▶ _EXERCISE PROMPT_: Set down the full listing exactly as given. Any pictures are to be left out.

▶ _DATA SHOWN_:
-- -- --

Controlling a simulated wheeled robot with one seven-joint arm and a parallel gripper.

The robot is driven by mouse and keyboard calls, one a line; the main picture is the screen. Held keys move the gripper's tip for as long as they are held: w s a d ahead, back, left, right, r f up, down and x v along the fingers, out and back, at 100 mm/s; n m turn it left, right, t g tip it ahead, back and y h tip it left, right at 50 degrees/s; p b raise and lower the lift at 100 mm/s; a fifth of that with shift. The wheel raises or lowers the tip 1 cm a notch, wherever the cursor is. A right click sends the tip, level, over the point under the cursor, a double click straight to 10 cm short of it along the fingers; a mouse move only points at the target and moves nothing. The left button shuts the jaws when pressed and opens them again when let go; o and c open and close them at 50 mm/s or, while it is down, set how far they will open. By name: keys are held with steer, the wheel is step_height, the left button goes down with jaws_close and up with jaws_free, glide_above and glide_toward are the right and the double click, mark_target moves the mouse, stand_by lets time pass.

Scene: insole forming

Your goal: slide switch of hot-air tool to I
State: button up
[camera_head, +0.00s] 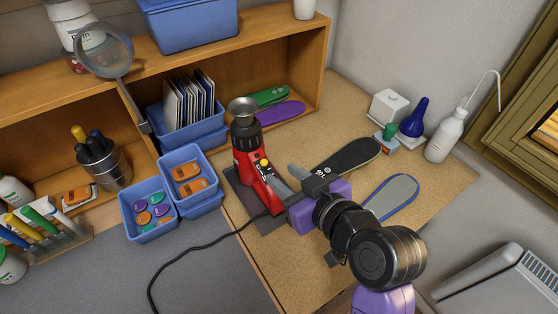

-- -- --

▶ _RIGHT ANSWER_:
Controlling a simulated wheeled robot with one seven-joint arm and a parallel gripper.

The robot is driven by mouse and keyboard calls, one a line; the main picture is the screen. Held keys move the gripper's tip for as long as they are held: w s a d ahead, back, left, right, r f up, down and x v along the fingers, out and back, at 100 mm/s; n m turn it left, right, t g tip it ahead, back and y h tip it left, right at 50 degrees/s; p b raise and lower the lift at 100 mm/s; a fifth of that with shift. The wheel raises or lowers the tip 1 cm a notch, wherever the cursor is. A right click sends the tip, level, over the point under the cursor, a double click straight to 10 cm short of it along the fingers; a mouse move only points at the target and moves nothing. The left button shuts the jaws when pressed and opens them again when let go; o and c open and close them at 50 mm/s or, while it is down, set how far they will open. By name: keys are held with steer, the wheel is step_height, the left button goes down with jaws_close and up with jaws_free, glide_above and glide_toward are the right and the double click, mark_target moves the mouse, stand_by lets time pass.

Scene: insole forming

Your goal: slide switch of hot-air tool to I
State: button up
[camera_head, +0.00s] 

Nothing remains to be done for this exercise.